3. According to -- 'Papamma v. Venkayya', AIR 1935 Mad 860 (A), a Full Bench decision of this court, it is open to a judgment-debtor to plead a pre-decretal agreement which does not attack the decree but which states that the decree cannot be executed under certain condition or it can be executed only in part. Such an agreement is not affected by Section 92, Evidence Act as it does hot amount to a modification, alteration or variation of the decree. Now what the appellants want to contend is that, prior to the passing of the final decree on 23-4-1945 there was an agreement by which certain amounts were received by the plaintiff in full quit, and as he now claims the entire sum in this suit, the decree Is not executable. Following the decision of the Full Bench of this court, we are of opinion that such an agreement can be pleaded by the judgment-debtors in execution of the decree, for it is not the case of the judgment-debtor that after the final decree was passed, any amount is paid to the decree-holder or his legal representatives.

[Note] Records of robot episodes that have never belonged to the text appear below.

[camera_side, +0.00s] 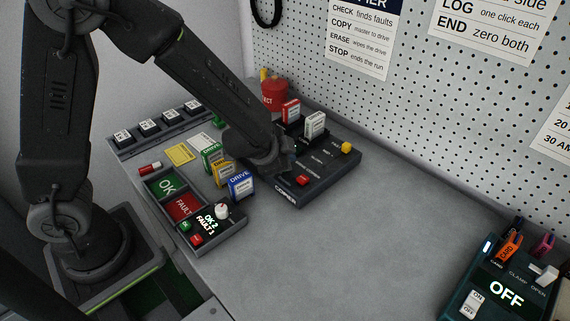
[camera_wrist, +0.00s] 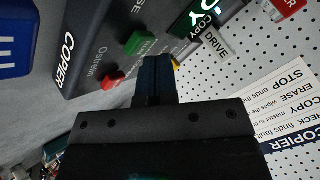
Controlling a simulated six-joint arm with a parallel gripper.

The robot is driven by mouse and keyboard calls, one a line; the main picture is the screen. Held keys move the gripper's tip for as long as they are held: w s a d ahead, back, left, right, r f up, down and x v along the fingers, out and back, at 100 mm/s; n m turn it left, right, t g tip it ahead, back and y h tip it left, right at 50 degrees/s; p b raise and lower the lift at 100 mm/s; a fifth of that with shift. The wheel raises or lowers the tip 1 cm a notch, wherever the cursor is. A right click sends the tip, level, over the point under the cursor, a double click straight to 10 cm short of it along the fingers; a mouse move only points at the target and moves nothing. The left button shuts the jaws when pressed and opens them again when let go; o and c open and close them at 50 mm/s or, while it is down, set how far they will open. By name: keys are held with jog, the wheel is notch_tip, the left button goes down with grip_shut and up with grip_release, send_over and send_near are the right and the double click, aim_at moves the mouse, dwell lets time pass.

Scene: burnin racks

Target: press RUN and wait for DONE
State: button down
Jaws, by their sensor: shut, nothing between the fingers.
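The black copier (camera_side: 325,172) stands on the bench below the pegboard, with a red drive and a white drive upright at its back. It has a red button (camera_side: 302,180) in front and a yellow button (camera_side: 347,147) at its right end. In the wrist view the red button (camera_wrist: 113,80) and a green button (camera_wrist: 140,43) show beside my fingers. My gripper (camera_wrist: 156,62) is shut and empty over the copier; in the side view my gripper (camera_side: 289,163) hides part of the panel. A lit green screen (camera_wrist: 205,18) reads partly as "COPY". I cannot read RUN or DONE.
A tally box (camera_side: 212,238) with OK and FAULT trays stands left of the copier, with several coloured drives beside it. A red bin (camera_side: 273,94) stands behind. A teal device (camera_side: 505,290) reading OFF is at the lower right. The middle bench is clear.

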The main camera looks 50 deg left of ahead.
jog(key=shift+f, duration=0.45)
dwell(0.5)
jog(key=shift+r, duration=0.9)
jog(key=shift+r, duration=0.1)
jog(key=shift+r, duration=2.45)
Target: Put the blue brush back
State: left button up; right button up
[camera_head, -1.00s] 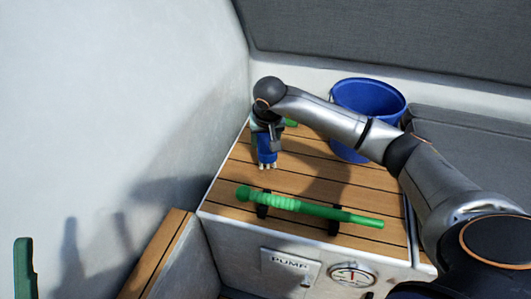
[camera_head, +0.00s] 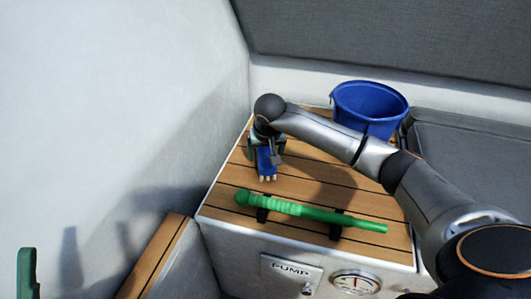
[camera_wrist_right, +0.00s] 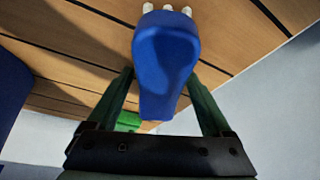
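The blue brush (camera_head: 266,160) hangs with its pale bristles down over the left part of the slatted wooden top (camera_head: 310,188). My right gripper (camera_head: 266,147) is around its upper part from above. In the right wrist view the blue brush (camera_wrist_right: 165,50) sits between the two green fingers of my right gripper (camera_wrist_right: 160,76), whose tips meet its sides. The gripper looks shut on it. I cannot tell whether the bristles touch the wood.
A green pump handle (camera_head: 310,211) lies in black clips along the front of the top. A blue bucket (camera_head: 368,108) stands at the back right. A green block (camera_wrist_right: 128,121) shows behind the brush in the wrist view. A white wall (camera_head: 120,110) rises at left.

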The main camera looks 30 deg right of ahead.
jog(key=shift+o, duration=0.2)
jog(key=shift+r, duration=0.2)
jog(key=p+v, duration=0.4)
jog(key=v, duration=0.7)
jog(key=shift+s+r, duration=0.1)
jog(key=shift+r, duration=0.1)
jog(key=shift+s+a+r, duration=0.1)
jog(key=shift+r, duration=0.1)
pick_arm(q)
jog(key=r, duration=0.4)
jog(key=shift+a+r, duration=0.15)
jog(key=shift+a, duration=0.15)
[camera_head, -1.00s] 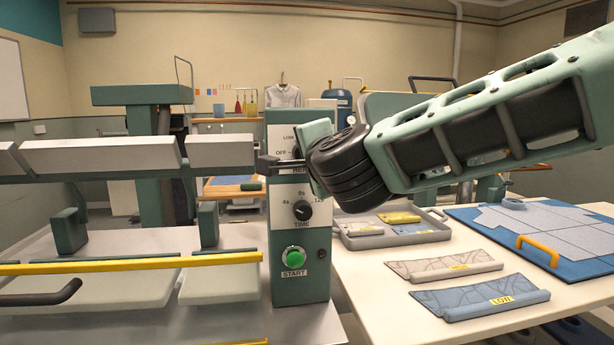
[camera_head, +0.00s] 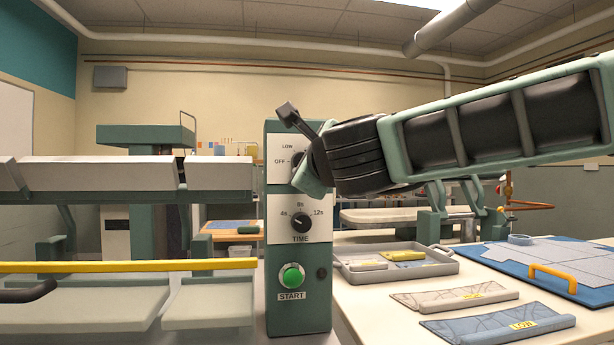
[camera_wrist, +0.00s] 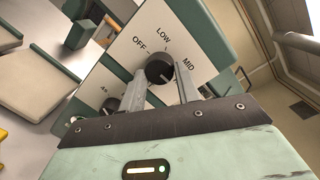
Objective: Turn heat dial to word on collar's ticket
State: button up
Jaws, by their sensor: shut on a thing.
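The heat dial (camera_wrist: 158,67) is a dark round knob on a white panel marked OFF, LOW and MID in the wrist view. My gripper (camera_wrist: 157,78) is shut on it, one finger on each side. I cannot tell for sure which word the dial points to. In the head view my gripper (camera_head: 312,165) covers most of the dial and the right part of its scale. A blue-grey collar (camera_head: 475,333) lies at the front of the table with a yellow ticket (camera_head: 522,325) reading LOW.
The control box also has a time dial (camera_head: 300,222) and a green START button (camera_head: 291,277). The press (camera_head: 110,175) is at left. A beige collar (camera_head: 425,301), a grey tray (camera_head: 440,272) and a blue board (camera_head: 585,286) with an orange handle are on the right table.

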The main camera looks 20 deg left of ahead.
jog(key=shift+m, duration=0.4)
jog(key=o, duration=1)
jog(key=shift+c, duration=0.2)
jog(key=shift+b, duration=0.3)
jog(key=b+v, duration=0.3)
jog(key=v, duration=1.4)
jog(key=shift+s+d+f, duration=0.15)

Their contention is that payments were made to the decree-holder on 14-5-1941, 26-5-1941 &, 16-11-1943. All these payments which were alleged to have been made to the decree-holder by the judgment-debtors should be deemed to be payments made antecedent to the final decree.
4. As it is open to the judgment-debtors to plead the payments in defence to the execution of the decree, we are of opinion that rejection of the defendants' plea by the lower court is not justified. We, therefore, set aside the order of the lower' court and R.' E. P. No. 169 of 1950 is remanded to the lower court for fresh disposal, according to law after taking evidence regarding the payments alleged to have been made by the judgment-debtors. We do not wish to express any opinion about the truth or otherwise of the alleged payments. The appellants will have their costs in this appeal.